Headphone Amplifiers
The triode section's moderate plate current (4.0 mA) and reasonable plate resistance make it a candidate for hybrid headphone amplifier designs, where the tube provides voltage gain and a solid-state output stage delivers current to the headphones. The pentode section, when triode-strapped, can also serve in this role with different gain and impedance characteristics.
Availability and Cost
One significant advantage of the 6AW8-A for audio experimenters is its relative availability and low cost compared to premium audio tubes. Because it was produced in enormous quantities for the television market and is not widely sought after by the audio community, NOS (New Old Stock) examples from manufacturers such as GE, Philips, Toshiba, and AWV/Super Radiotron can often be found at reasonable prices. This makes it an excellent tube for experimentation and for builders on a budget.

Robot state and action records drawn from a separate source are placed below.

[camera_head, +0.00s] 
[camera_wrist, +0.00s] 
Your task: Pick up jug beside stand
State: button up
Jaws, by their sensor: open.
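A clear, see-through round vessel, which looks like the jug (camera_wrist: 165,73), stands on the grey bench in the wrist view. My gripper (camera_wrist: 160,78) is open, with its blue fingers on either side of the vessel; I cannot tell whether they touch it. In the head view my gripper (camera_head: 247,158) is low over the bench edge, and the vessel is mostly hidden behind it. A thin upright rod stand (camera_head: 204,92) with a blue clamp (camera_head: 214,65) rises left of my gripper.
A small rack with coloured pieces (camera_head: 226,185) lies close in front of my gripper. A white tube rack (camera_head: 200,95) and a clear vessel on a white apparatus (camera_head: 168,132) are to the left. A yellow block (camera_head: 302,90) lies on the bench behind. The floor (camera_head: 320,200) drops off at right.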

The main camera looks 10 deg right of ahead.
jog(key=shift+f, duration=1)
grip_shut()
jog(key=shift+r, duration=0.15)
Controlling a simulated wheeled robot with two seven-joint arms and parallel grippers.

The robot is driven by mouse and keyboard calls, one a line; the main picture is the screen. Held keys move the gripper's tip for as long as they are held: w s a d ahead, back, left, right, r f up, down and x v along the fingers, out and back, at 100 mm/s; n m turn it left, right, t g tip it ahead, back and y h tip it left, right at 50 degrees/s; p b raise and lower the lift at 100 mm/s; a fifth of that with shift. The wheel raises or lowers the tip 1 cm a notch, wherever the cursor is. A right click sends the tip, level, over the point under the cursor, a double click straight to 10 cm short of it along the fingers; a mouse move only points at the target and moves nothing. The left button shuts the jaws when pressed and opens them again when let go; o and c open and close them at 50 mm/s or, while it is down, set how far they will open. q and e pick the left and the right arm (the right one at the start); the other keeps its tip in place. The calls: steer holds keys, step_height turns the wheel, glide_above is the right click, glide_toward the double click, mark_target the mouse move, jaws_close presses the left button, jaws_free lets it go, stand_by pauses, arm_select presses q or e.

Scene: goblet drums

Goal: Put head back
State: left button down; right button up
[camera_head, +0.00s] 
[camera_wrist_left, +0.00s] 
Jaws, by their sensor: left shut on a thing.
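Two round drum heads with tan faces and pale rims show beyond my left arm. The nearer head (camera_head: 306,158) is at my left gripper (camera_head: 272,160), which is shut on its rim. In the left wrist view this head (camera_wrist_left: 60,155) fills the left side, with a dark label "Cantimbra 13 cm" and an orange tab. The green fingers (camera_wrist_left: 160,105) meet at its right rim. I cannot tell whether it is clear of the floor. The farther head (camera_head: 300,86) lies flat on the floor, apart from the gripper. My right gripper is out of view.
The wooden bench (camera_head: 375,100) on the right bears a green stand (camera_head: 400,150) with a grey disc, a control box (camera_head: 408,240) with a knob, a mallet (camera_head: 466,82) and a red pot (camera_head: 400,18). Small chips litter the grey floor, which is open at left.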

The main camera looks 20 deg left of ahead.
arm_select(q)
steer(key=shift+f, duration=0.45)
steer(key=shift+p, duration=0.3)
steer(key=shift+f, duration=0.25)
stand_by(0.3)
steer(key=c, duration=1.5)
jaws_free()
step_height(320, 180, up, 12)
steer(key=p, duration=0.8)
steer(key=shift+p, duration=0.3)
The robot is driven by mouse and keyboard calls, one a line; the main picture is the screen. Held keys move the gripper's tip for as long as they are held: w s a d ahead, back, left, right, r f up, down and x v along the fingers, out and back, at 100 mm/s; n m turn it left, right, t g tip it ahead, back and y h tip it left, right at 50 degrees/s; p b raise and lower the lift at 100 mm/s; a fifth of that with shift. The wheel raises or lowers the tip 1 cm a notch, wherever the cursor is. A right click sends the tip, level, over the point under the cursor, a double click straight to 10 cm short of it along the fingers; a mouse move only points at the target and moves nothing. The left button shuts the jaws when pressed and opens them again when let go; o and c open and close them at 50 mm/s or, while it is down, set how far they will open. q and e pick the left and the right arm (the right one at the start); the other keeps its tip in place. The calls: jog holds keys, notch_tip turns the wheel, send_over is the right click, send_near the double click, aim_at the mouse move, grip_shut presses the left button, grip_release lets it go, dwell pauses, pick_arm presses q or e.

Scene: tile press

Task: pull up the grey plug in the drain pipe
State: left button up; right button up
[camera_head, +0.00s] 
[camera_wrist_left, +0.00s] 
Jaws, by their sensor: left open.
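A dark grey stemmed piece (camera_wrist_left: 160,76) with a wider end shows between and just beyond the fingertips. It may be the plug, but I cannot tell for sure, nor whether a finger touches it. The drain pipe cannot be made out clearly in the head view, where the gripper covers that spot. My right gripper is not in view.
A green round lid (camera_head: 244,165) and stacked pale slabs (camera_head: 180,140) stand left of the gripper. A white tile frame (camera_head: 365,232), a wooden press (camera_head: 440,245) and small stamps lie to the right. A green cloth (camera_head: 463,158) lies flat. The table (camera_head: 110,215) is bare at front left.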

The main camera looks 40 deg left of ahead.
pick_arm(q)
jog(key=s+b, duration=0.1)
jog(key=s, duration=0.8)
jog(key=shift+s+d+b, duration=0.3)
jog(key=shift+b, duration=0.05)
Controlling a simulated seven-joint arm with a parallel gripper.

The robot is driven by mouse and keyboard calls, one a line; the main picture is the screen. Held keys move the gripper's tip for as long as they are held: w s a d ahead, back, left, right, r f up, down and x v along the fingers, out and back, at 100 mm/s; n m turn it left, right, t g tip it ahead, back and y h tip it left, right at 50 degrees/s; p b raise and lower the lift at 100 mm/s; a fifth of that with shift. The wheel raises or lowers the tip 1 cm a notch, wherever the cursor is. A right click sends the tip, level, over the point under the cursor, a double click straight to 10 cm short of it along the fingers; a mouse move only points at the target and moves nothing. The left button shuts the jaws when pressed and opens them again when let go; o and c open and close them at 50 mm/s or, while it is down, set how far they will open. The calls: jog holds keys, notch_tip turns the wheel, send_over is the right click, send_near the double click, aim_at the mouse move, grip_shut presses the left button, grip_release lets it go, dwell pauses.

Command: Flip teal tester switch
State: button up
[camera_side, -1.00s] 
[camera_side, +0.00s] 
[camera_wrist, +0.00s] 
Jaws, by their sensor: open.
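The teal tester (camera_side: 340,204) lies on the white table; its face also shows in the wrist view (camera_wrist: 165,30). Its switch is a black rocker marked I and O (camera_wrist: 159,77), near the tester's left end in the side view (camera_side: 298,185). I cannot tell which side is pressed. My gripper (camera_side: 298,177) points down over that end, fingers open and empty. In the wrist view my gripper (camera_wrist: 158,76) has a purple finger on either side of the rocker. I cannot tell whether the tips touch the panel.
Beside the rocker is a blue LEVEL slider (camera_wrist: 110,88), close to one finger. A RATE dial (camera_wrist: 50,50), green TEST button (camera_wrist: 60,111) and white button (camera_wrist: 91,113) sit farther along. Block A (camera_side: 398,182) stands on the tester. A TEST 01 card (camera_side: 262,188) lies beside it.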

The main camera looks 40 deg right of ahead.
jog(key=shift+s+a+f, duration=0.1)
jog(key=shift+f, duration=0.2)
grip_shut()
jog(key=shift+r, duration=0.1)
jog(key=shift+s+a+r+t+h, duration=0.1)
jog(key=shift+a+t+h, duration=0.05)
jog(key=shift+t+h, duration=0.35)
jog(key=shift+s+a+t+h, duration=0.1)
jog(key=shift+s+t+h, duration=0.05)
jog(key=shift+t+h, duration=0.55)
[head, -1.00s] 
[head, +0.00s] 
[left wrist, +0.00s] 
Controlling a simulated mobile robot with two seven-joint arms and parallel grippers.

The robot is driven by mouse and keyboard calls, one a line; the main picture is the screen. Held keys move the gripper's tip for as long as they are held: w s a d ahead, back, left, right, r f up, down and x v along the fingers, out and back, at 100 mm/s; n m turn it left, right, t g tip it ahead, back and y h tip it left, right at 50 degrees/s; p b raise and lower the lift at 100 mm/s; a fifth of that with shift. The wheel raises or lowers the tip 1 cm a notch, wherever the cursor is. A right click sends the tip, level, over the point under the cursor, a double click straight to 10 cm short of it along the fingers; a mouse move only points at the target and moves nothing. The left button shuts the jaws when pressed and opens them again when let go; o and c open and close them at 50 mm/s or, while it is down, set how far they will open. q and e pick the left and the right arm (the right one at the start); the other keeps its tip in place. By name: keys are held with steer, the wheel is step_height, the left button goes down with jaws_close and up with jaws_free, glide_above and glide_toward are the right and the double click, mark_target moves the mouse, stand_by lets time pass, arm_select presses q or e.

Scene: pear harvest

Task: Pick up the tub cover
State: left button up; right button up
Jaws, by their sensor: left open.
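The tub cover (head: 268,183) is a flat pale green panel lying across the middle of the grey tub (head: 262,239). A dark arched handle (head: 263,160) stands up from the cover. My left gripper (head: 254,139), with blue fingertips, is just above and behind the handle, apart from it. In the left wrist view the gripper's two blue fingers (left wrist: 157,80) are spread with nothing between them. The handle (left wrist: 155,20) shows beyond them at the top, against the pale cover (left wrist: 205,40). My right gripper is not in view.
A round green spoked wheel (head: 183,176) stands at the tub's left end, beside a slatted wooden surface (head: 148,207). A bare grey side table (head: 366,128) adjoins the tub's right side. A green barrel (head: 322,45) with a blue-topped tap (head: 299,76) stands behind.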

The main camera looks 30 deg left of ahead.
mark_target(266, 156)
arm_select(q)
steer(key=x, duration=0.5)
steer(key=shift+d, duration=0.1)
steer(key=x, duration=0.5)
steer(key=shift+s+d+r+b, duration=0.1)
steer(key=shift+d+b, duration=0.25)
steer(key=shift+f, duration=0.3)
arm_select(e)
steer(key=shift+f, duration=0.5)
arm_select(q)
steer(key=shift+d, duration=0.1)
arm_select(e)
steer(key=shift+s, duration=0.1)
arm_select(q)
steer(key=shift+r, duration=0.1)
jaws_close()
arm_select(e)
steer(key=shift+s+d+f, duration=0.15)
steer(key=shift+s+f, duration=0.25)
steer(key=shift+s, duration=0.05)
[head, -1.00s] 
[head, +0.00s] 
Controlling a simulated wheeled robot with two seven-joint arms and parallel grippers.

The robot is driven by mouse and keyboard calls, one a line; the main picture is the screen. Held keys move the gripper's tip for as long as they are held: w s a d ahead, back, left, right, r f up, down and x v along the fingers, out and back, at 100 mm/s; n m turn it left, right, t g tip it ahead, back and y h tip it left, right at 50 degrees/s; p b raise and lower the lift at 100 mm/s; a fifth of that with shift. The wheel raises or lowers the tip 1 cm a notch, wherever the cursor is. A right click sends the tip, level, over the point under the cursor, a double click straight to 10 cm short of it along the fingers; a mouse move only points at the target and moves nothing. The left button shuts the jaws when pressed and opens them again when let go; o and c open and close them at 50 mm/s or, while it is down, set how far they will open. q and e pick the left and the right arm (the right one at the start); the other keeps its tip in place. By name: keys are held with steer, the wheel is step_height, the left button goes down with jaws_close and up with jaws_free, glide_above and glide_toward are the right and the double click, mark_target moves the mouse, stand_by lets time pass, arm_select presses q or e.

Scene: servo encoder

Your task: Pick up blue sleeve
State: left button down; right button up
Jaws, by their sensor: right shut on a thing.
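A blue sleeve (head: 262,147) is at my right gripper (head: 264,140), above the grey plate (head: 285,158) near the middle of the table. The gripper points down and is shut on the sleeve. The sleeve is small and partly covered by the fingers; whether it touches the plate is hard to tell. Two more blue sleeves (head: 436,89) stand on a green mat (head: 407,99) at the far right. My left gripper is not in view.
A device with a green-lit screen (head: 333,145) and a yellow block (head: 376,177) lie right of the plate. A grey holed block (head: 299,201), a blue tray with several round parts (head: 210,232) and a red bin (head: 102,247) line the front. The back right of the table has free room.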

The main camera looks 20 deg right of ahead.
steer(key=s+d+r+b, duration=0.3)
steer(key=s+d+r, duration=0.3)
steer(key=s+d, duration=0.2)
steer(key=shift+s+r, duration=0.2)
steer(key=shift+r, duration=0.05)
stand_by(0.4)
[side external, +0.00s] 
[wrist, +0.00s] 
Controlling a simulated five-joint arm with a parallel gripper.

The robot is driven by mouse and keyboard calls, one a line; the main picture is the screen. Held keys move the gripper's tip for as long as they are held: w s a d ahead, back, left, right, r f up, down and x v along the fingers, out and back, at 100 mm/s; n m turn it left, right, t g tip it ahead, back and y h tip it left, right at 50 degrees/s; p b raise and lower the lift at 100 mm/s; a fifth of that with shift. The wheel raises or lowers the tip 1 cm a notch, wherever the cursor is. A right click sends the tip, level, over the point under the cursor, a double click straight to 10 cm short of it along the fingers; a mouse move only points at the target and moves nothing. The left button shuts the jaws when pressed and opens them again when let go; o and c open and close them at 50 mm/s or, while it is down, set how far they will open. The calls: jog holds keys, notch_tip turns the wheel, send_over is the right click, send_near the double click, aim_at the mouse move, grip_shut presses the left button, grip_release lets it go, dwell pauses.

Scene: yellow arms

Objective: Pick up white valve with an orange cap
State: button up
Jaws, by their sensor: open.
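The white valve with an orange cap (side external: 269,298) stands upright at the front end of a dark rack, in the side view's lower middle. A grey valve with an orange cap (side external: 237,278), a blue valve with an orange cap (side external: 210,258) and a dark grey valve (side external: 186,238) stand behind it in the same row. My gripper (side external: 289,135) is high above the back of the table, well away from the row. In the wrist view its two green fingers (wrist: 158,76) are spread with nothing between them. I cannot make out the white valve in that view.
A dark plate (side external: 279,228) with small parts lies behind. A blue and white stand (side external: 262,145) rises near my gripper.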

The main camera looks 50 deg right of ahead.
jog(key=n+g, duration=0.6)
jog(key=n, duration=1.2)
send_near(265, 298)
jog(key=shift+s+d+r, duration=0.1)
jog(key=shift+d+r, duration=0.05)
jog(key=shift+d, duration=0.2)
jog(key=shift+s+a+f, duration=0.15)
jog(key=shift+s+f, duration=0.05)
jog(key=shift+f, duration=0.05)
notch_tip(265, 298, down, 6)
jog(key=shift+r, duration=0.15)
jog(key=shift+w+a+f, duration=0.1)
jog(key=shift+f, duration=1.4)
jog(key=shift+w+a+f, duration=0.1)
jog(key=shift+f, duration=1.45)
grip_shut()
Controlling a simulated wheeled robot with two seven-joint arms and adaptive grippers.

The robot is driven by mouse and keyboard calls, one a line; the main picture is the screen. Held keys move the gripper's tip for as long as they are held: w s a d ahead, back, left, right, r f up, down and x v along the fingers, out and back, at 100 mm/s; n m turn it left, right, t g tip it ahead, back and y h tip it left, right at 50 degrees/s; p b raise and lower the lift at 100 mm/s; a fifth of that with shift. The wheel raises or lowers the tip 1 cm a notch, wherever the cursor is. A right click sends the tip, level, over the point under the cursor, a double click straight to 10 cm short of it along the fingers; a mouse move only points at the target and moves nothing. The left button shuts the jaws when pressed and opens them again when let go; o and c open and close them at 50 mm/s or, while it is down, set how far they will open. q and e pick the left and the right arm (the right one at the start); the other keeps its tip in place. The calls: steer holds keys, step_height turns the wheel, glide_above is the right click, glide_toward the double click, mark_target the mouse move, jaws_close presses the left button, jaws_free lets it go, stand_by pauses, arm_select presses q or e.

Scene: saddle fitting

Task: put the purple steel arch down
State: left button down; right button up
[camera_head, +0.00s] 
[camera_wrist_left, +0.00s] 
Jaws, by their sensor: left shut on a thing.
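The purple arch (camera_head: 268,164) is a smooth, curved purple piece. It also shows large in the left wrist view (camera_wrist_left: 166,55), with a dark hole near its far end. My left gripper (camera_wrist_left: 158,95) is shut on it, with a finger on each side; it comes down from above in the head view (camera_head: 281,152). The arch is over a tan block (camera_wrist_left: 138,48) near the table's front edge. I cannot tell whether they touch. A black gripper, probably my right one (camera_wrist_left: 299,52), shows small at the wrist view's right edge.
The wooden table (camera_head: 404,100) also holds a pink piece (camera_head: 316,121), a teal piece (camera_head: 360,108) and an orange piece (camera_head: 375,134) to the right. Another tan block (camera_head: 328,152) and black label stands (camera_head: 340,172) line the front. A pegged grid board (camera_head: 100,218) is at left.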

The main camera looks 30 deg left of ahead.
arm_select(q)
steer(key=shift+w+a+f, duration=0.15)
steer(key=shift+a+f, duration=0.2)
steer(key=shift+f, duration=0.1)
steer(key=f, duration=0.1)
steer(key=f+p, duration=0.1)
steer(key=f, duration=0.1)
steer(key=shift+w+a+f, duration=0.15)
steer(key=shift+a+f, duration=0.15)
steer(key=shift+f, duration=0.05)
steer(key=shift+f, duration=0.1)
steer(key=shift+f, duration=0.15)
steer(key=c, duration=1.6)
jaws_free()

Circuit Design Considerations for Audio
When designing audio circuits around the 6AW8-A, several factors should be considered:
- The pentode section's maximum plate dissipation of 3.25 W (design-center) limits its use as an output tube to very low-power applications such as headphone amplifiers or desktop speaker systems.
- The triode section's 1.0 W plate dissipation is adequate for preamplifier and driver applications.
- The separate cathodes allow flexible biasing arrangements but require careful grounding to avoid ground loops.
- The internal shield connection at Pin 6 should be properly grounded for minimum noise and inter-section crosstalk.
- The 6AW8-A's controlled heater warm-up characteristic is generally not a concern in audio applications but does mean the tube takes slightly longer to reach full operating conditions compared to tubes without this feature.
While the 6AW8-A will never rival the 12AX7, 6SN7, or EL84 in terms of audio community popularity, it represents an affordable and versatile option for the adventurous tube audio builder. Its combination of a high-mu triode and sharp-cutoff pentode in a single compact envelope offers genuine design flexibility, and its television-era abundance ensures a healthy supply of quality NOS tubes for years to come.